Gleich zu Beginn geht ein SEK-Einsatz in einem Problemviertel furchtbar schief, bei dem die beteiligten Beamten nicht so recht wissen, warum er überhaupt stattfindet und wem er gilt. Weil er aber schiefgeht, gibt es sogleich Ärger, denn die SEK-Einheit steht als selbstermächtigte Elite ohnehin unter Beobachtung. Weil sich »die da oben« nicht für die kleinen Polizisten interessieren, muss man sich eben selbst beizeiten um die Alters- und Hinterbliebenenversorgung kümmern.
Während die juvenil auftretenden Mitglieder des SEK ohne Hobbies und Privatleben noch lautstark gemeinsam ihre Wunden lecken, nimmt der Film zwei konkurrierende Jugend-Gangs in den Blick und dazu noch den 13jährigen Nasim, der mit allen Mitteln versucht, »dabei« zu sein. Egal wo, egal warum. Mal will er sich vom prolligen Jacek ein Messer besorgen lassen, um sich verteidigen zu können. Mal klaut er im Supermarkt seines Vaters Geld, um dem freundlich-nachdenklichen Thorsten ein viel zu teures Geburtstagsgeschenk machen zu können, mit dem er dann gleich dessen Kumpels düpiert, die für ein billigeres Gerät zusammengelegt haben. Thorsten, der auf Bewährung ist und als einziger Jugendlicher grammatisch fehlerfreies Hochdeutsch redet, hat zudem eine Freundin und will die Szene hinter sich lassen. Doch in dieser Stadt ohne Namen sitzen die Fäuste locker.
Mal prügeln sich die Jugendlichen, mal prügeln die SEK-Beamten mit, mal werden normale Streifenpolizisten auf der Straße in Massenschlägereien verwickelt und müssen von den „SEKies“ rausgehauen werden, manchmal geraten auch SEKies und Streifenpolizisten aneinander.

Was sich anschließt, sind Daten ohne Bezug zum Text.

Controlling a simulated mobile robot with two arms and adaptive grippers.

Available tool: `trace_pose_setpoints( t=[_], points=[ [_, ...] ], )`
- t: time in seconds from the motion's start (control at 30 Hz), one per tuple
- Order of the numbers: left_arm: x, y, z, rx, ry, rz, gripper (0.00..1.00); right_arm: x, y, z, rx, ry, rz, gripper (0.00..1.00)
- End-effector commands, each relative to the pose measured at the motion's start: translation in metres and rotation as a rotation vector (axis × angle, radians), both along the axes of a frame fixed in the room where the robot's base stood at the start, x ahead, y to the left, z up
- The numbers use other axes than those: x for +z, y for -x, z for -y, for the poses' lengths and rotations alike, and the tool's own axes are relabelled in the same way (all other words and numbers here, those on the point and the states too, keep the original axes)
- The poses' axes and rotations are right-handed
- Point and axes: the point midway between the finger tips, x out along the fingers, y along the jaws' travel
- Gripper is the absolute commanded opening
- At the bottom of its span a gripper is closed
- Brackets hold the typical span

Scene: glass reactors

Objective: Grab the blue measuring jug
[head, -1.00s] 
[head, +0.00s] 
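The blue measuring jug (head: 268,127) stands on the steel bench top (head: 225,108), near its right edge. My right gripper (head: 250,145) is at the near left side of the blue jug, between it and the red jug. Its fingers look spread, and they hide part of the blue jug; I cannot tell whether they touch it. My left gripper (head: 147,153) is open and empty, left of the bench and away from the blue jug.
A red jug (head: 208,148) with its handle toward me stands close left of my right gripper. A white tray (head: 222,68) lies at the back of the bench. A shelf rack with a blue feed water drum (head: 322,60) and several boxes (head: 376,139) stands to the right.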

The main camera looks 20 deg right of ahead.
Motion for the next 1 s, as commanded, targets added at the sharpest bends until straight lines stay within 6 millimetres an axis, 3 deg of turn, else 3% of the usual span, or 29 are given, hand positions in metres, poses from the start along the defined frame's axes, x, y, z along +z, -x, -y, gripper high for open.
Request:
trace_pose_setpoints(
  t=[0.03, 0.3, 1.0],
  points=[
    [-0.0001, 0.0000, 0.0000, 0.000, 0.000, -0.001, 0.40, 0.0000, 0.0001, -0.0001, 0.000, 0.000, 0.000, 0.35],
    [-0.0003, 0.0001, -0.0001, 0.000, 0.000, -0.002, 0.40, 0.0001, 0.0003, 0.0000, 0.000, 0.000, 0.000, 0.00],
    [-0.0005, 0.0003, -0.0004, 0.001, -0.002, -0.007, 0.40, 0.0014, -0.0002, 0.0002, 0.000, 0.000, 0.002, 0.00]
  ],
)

Ohnehin stehen die SEKies ständig unter Strom: wenn sie nach einem flüchtigen Täter suchen, rücken sie mit Scharfschützen an und brechen Türen auf, um mit möglichen Zeugen ein wenig zu plaudern. Wobei dann wenig mehr als ein paar coole Sprüche rausgepresst werden. Als dann eines Nachts zwei Kollegen erschossen werden und eine Dienstpistole verschwindet, steht Selbstjustiz auf der Tagesordnung. Hier kommt nun wieder Nasim ins Spiel, der scheinbar naiv, aber mit außerordentlichem Geschick alle Seiten gegeneinander ausspielt, Spuren legt, Hinweise gibt, sich als Köder andient.
Da „Wir sind Könige“ als Genrefilm konzipiert ist, sollte man ihm seine Klischees, holzschnittartigen Verdichtungen und psychologischen Leerstellen gar nicht erst vorhalten. Dumm ist dabei nur, dass der Filmemacher glaubt, dass sein Film vom Testosteron des plakativ Männerbündischen derart profitiert, dass allein schon Laustärke und ungebrochenes Imponiergehabe aus einem konventionellen und eher schwachen Fernsehfilm ein kinotaugliches Produkt macht.
Doch ein äußerst schwaches Drehbuch behauptet viele Wendungen der sehr konstruierten und trotzdem absehbaren Geschichte nur: erst wird ein Jugendlicher für tot gehalten, dann macht sich ein Kollege mal schlau und ist sofort auf der richtigen Spur. Erst fordern die SEKies unbedingten Korpsgeist ein, dann liest einer von ihnen mal kurz die Akten zum Fall (Büroarbeit!) und entdeckt sofort eine Verschwörung, die leider niemanden außer ihn selbst zu interessieren scheint. Weshalb er sich dann binnen weniger Minuten zum Softie wandelt, dem »das alles« gegen den Strich geht und der Konsequenzen zieht.
Zehrfeld, wie er leibt und lebt.
Die Schwäche des Films ist nämlich nicht sein Imponiergehabe, sondern sein fehlendes Gespür für Zwischentöne. Am Ende gönnt sich der Film die Pointe eines denkwürdigen Erinnerungsbildes (remember: „The Shining“), in dem sich Täter und Opfer nach dem Saufgelage in den Armen liegen. Feiern oder morden – dem Adrenalin ist‘s letztlich einerlei.